# Goal of the exercise
Where a line contains the word "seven", copy that line.

———

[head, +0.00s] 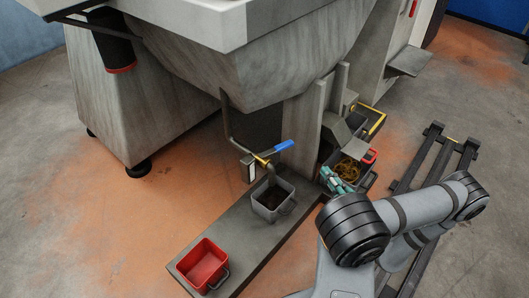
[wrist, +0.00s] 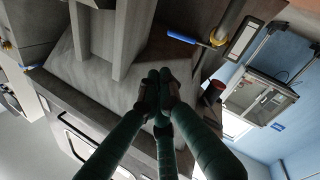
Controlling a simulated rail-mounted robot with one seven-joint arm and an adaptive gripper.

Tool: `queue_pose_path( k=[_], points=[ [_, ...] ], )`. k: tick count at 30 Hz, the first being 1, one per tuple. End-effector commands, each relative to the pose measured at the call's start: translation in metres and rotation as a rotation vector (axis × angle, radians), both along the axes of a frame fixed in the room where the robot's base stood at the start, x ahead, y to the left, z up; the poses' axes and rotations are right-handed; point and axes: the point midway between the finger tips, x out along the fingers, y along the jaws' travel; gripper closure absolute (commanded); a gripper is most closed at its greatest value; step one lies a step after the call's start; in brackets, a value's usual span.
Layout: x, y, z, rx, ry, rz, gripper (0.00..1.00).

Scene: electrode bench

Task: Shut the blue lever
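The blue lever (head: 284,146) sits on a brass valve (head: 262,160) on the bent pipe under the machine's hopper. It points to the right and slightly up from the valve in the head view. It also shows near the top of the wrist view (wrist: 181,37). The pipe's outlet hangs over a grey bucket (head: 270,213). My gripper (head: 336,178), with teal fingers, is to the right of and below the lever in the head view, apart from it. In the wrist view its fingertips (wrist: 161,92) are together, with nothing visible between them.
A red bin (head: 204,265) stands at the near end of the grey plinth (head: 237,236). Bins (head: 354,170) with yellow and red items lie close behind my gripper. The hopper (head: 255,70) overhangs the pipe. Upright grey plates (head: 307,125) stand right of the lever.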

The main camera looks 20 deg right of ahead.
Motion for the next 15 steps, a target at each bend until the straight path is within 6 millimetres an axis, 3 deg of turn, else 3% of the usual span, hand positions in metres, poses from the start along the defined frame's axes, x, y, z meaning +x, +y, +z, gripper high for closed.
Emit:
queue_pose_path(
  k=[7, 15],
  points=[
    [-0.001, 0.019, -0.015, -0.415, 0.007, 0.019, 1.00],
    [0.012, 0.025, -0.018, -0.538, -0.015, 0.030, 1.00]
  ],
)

———

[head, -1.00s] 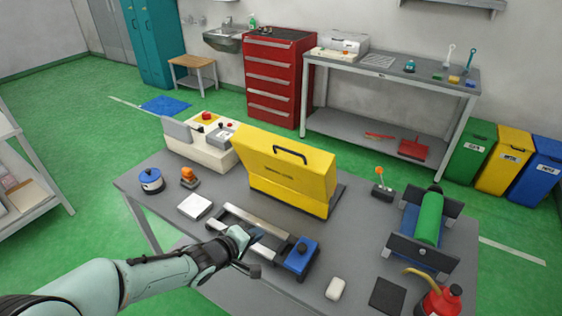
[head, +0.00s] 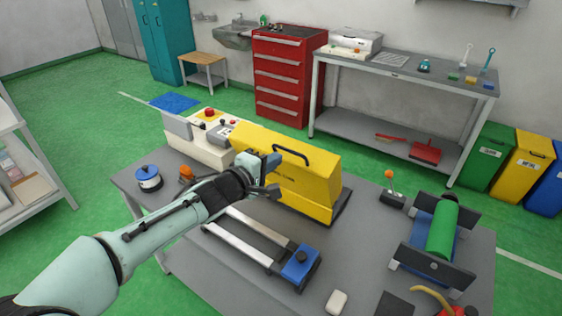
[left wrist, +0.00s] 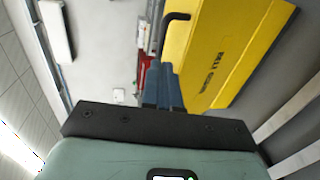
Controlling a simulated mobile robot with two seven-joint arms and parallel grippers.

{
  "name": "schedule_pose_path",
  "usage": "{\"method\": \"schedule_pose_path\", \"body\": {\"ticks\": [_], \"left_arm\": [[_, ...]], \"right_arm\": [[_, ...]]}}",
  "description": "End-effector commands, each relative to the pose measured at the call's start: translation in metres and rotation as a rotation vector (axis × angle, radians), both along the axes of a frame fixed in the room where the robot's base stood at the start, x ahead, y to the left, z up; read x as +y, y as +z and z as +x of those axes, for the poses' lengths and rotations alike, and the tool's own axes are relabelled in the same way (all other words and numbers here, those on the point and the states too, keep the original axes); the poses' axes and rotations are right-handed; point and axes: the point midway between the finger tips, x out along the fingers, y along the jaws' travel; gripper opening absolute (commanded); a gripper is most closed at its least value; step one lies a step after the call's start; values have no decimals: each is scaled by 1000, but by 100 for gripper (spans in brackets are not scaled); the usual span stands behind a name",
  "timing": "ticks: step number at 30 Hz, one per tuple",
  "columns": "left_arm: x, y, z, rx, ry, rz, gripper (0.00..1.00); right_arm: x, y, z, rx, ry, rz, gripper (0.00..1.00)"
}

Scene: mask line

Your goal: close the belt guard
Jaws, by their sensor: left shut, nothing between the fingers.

———

# Task solution
Controlling a simulated rail-mounted robot with one seven-joint arm and an adaptive gripper.
Controlling a simulated mobile robot with two seven-joint arms and parallel grippers.

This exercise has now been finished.